How it Works The program is divided into three parts: generating all expressions of different operator precedence, evaluating them, and returning the difference between the maximum and minimum.

All expressions are generated with the code:

5Ḷx@€“]“[”ż⁸j/€,@y³Fɓ³i@€Ṁ’x@“[“]”jÇ (4) helper link: returns all outputs given a permutation. Input e.g. "_+:×%"
5Ḷx@€“]“[”           - repeat outer brackets to get ["",""],["]","["],["]]","[["],["]]]","[[["],["]]]]","[[[["]
          ż⁸j/€      - insert the operations in to get "_","]+[","]]:[[","]]]×[[[","]]]]%[[[["
               ,@    - turn this into a mapping equivalent to "_"↦"_","+"↦"]+[",":"↦"]]:[[","×"↦"]]]×[[[","%"↦"]]]]%[[[["
                 y³F - use this mapping to get the right number of outward brackets on each operation. e.g. "1]+[3]]]×[[[4"
ɓ³i@€Ṁ’x@“[“]”j      - add the right number of brackets to the end to get e.g."[[[1]+[3]]]×[[[4]]]"
               Ç     - this calls the link which evaluates the expression
“+_×:%”Œ!Ç€                          (5a) main link. Input e.g. "1+3×4"
“+_×:%”                                 - the string "+_×:%"
       Œ!                               - all permutations
         ǀ                             - apply link (4) to each permutation

The links are evaluated with this (I could probably improve with a different structure):

⁾[]i$€Ḥæ%3+\¬œp¹Ḋ€      (1) Helper link: Outputs a list of expressions within brackets, e.g. "[[[1]+[3]]]×[[[4]]]"↦"[[1]+[3]]","[[4]]"
⁾[]i$€Ḥæ%3                 - map "[" to 2, "]" to -2, and any other character to 0.
          +\¬              - cumulative sum negated: 1s at characters not in brackets (includes opening brackets), 0s otherwise (includes closing brackets)
             œp¹           - partition the input, not including borders, based on the sum to get "[[[1]+[3]]","[[[4]]"
                Ḋ€         - remove opening brackets
ǵḟØDO%9µÐṀṪɓœṣ⁹,ṚÑj@¥/ (2) Return the input to this link with one of the expressions from (1) evaluated
ǵVṾµ1ĿFḟØDḟ”-Lµ?ÐL     (3) link called from part 1: Evaluates expressions
 µ  µ          µ?          - if:
     1ĿFḟØDḟ”-L            - the input contains no operators within brackets:         
  VṾ                         - evaluate this one expression with normal Jelly calculation and return to string
                           - otherwise:
Ç                            - evaluate one subexpression using link (2)
                  ÐL       - repeat this until a single output is determined

The difference between the maximum and minimum is computed with the code in link (5):

µṾL_L’ỊµÐfV€ṢIS (5b) determine difference between minimum and maximum
µ      µÐf        - filter out outputs involving division or modulo by 0. Determined with:
 ṾL_L’Ị           - actual numbers have their unevaled form Ṿ no more than one byte longer than the non-unevaled form.
          V€      - evaluate each of these valid numbers to get integers from strings
            Ṣ     - sort
             IS   - return the sum of all difference between consecutive elements.
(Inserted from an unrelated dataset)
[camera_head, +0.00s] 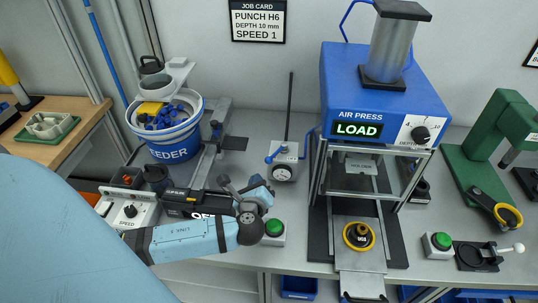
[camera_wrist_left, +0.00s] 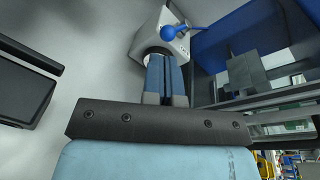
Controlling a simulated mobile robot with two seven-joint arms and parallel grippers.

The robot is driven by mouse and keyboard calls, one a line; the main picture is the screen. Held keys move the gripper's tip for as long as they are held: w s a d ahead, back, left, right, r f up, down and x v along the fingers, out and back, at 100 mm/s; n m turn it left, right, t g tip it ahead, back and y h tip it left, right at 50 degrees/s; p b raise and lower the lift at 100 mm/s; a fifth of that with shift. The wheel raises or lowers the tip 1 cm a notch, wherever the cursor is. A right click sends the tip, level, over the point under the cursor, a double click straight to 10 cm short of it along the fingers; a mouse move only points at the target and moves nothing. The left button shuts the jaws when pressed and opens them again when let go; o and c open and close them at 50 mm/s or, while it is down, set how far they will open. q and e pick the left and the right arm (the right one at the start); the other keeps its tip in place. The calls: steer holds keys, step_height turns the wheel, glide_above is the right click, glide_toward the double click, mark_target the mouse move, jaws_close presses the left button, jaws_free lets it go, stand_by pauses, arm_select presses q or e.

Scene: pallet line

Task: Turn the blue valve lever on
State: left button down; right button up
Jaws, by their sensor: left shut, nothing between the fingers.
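The blue valve lever (camera_head: 274,154) sits on top of a small grey box with a round dial (camera_head: 284,172), left of the air press. In the head view its knob points left and toward me. In the left wrist view the lever (camera_wrist_left: 185,29) shows beyond the fingertips, its round knob at the left end. My left gripper (camera_head: 256,183) is in front of and slightly left of the valve box. Its two blue fingers (camera_wrist_left: 165,76) are shut together and empty, pointing toward the box; the fingers appear apart from the lever. My right gripper is out of view.
The blue air press (camera_head: 362,95), its display reading LOAD, stands right of the valve. A feeder bucket (camera_head: 168,137) stands at the left. A green button box (camera_head: 273,232) is near my left wrist. A thin dark rod (camera_head: 290,105) rises behind the valve box.

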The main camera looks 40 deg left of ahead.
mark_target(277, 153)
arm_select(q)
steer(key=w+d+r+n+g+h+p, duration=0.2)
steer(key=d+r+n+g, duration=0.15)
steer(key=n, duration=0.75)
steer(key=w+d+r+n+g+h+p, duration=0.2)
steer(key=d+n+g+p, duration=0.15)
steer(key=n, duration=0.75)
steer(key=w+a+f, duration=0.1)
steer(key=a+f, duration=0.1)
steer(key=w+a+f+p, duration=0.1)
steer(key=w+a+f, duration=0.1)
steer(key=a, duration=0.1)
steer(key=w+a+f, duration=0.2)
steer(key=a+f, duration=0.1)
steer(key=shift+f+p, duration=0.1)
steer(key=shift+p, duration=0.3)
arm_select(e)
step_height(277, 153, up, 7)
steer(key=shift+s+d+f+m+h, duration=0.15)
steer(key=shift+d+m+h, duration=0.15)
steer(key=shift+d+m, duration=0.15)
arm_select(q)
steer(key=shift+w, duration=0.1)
Python 2, 235 234 233 226 bytes

^{-1 byte (and a fix) thanks to Anders Kaseorg!}

^{-7 bytes thanks to Step Hen!}

from itertools import*
def f(e,a=()):
 for o in permutations("+-*/%"):
	l=e[:]
	for c in o:
	 for i in range(len(l),0,-1):
		if l[i-1]==c:l[i-2:i+1]=["("+l[i-2]+l[i-1]+l[i]+")"]
	try:a+=eval(*l),
	except:0
 print max(a)-min(a)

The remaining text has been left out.